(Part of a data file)

=======

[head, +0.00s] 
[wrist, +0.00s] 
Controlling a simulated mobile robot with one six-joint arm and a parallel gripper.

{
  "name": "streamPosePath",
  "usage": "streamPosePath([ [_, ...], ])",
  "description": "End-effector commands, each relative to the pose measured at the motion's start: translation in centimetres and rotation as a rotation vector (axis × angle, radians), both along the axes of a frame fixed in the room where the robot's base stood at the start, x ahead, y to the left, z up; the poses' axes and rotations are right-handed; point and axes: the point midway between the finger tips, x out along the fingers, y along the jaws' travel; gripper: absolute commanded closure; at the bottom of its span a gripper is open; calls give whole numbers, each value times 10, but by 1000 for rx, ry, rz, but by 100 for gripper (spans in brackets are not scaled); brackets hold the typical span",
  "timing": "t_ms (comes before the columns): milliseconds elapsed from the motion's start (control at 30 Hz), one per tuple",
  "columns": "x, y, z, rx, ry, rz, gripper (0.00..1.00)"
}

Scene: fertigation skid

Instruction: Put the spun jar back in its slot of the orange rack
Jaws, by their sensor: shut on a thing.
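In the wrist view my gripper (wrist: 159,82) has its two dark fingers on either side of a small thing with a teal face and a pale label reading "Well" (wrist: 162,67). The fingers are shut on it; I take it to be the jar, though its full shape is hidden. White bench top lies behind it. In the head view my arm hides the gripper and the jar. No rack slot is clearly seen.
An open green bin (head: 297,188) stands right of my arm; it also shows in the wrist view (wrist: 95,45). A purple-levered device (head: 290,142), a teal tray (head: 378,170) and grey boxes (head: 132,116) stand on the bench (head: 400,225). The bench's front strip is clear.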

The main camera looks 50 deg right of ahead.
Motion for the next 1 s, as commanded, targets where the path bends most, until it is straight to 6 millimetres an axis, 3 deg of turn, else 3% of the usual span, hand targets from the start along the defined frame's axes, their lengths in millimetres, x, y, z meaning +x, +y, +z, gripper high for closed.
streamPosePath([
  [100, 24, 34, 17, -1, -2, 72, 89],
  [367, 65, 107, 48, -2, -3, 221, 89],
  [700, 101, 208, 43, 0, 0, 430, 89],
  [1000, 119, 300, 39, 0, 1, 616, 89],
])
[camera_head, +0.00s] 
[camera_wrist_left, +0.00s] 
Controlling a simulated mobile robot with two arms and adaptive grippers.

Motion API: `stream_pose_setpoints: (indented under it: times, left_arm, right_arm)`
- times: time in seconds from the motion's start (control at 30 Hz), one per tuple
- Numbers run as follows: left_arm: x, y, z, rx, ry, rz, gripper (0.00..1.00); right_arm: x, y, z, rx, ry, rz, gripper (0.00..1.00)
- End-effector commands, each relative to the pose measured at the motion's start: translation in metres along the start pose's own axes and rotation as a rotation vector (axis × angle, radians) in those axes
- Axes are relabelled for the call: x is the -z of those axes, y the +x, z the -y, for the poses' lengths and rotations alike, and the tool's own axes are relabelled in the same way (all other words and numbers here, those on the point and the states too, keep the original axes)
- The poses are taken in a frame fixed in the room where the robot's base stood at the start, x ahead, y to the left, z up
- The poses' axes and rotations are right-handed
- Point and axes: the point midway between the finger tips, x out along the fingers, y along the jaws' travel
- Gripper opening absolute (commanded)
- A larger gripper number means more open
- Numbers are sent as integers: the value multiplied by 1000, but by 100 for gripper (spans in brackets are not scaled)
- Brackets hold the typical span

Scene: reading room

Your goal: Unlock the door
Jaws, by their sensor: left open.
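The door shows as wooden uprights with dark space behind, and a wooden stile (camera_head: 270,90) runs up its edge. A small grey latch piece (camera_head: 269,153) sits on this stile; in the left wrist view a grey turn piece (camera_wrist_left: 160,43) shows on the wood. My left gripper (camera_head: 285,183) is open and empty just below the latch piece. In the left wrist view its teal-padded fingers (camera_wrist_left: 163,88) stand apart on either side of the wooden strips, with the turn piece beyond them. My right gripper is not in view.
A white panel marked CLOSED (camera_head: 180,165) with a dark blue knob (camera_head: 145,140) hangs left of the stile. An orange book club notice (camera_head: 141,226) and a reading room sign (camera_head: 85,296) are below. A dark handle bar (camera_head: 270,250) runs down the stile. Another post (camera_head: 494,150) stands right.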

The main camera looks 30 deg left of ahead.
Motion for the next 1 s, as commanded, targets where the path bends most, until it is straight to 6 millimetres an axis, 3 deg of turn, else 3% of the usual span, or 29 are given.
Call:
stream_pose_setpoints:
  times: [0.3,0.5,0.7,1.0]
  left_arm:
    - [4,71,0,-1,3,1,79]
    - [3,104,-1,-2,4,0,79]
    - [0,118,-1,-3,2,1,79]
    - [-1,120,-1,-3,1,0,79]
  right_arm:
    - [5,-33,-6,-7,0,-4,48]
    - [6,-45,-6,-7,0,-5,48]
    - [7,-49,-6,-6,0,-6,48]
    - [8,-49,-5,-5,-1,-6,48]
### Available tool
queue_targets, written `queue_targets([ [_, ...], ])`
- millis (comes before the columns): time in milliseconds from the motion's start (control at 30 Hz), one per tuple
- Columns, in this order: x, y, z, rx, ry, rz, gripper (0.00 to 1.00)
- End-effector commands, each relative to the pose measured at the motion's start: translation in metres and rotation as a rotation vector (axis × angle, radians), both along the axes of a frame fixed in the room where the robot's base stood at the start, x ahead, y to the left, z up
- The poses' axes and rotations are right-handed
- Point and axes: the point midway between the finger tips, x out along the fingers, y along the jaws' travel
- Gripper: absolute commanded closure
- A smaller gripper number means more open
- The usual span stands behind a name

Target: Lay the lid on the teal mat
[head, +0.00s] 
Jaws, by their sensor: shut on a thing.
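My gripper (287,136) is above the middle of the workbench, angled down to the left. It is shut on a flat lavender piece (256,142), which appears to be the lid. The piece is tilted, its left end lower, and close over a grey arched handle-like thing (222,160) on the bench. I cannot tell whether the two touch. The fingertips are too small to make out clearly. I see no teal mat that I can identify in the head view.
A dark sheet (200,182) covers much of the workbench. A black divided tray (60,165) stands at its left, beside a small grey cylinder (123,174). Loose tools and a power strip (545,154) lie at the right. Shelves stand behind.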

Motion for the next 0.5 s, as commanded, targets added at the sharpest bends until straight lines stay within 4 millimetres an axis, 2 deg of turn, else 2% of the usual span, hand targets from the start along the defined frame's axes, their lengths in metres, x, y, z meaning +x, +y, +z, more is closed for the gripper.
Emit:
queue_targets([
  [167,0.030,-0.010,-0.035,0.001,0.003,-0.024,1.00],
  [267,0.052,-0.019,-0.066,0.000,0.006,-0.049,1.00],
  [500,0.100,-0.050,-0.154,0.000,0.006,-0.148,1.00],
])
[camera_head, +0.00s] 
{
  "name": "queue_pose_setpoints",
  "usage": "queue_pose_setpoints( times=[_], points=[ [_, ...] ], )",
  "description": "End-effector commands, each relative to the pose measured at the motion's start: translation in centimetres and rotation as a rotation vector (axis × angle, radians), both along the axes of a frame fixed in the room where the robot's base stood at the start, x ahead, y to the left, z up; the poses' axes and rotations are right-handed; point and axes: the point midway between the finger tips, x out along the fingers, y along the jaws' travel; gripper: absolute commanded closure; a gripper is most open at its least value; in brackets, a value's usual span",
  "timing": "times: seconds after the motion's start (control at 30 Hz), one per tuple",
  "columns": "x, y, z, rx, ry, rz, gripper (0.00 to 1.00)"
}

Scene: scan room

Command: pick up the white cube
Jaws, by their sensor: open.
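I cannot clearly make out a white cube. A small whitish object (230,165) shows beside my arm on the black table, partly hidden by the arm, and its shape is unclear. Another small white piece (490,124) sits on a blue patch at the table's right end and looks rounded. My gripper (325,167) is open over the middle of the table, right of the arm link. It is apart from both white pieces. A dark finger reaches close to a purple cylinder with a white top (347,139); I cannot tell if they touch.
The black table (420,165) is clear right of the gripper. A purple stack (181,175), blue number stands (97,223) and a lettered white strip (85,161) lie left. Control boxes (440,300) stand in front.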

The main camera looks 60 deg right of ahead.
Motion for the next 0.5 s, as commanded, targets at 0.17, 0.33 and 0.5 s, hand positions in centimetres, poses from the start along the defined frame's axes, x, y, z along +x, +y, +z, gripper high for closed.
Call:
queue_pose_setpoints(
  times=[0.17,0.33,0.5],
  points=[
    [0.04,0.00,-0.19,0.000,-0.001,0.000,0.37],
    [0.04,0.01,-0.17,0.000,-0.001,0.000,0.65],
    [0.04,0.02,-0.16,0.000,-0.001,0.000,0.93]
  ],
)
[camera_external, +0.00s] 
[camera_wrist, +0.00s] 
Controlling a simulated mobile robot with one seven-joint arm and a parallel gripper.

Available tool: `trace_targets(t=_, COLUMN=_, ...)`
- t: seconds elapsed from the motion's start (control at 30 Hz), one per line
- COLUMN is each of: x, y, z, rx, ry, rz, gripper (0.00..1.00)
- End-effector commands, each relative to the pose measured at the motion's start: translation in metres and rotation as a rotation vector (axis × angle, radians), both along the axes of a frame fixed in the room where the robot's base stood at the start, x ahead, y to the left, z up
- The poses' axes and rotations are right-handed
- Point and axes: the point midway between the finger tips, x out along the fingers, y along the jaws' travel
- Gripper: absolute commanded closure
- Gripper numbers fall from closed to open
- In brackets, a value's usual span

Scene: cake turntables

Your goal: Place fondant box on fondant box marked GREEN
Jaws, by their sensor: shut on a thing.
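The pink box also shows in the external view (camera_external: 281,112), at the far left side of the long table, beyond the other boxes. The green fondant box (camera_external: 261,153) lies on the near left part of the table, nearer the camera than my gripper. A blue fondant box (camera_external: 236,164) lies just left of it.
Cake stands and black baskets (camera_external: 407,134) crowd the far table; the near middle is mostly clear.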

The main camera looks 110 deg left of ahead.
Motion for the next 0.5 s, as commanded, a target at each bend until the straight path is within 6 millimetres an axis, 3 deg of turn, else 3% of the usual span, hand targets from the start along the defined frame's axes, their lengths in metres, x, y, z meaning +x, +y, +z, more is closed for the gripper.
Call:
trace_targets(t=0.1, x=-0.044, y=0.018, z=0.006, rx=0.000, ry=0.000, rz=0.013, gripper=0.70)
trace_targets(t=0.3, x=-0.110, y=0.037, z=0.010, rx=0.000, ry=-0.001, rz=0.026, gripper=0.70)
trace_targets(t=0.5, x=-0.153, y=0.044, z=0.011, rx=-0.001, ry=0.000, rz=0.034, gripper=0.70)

=======

Aim: Look through the data above. Copy every line with the string "simulated" in it.

Result of this task:
Controlling a simulated mobile robot with one six-joint arm and a parallel gripper.
Controlling a simulated mobile robot with two arms and adaptive grippers.
Controlling a simulated mobile robot with one seven-joint arm and a parallel gripper.

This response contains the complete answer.